#### What this task involves
Find the line containing "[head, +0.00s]". Quote it and every line after it, exactly, through the end; skip pictures.

── Data shown ──

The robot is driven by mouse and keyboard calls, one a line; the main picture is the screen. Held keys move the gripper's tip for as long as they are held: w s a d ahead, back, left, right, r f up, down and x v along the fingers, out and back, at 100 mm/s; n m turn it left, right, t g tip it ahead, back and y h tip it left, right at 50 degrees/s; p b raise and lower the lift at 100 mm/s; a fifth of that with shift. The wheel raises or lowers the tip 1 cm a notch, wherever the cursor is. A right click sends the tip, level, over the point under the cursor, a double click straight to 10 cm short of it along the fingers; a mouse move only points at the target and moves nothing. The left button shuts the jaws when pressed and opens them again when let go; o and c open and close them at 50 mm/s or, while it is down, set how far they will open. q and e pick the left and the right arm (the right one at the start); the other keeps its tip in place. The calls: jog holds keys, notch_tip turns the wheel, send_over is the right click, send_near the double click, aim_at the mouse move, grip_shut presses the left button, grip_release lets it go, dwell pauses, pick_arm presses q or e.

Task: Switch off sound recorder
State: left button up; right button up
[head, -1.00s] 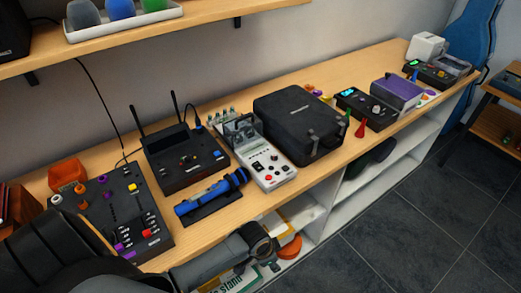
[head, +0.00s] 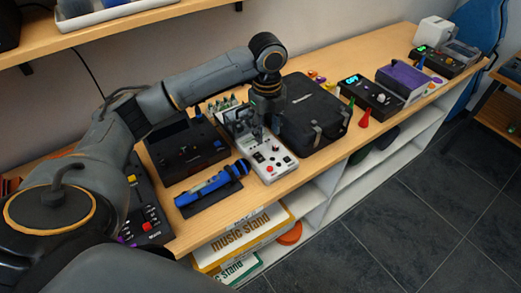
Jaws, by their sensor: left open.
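A white handheld-style device (head: 282,168) with a red button, small dark switches and a raised clear cover at its back stands on the wooden counter; it looks like the sound recorder, though I read no label on it. My left gripper (head: 258,137) points down just above the device's rear half and hides part of it. It is open and holds nothing; I cannot tell whether its fingertips touch the device. My right gripper is out of view.
A black case (head: 318,120) stands close on the right. A blue microphone (head: 213,186) and a dark receiver box (head: 183,152) are on the left. Two devices with green displays (head: 372,98) sit farther right. The counter's front edge (head: 330,160) is close.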

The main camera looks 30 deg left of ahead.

───

#### Result for this exercise
[head, +0.00s] 
Jaws, by their sensor: left open.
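A white handheld-style device (head: 282,168) with a red button, small dark switches and a raised clear cover at its back stands on the wooden counter; it looks like the sound recorder, though I read no label on it. My left gripper (head: 258,137) points down just above the device's rear half and hides part of it. It is open and holds nothing; I cannot tell whether its fingertips touch the device. My right gripper is out of view.
A black case (head: 318,120) stands close on the right. A blue microphone (head: 213,186) and a dark receiver box (head: 183,152) are on the left. Two devices with green displays (head: 372,98) sit farther right. The counter's front edge (head: 330,160) is close.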

The main camera looks 30 deg left of ahead.

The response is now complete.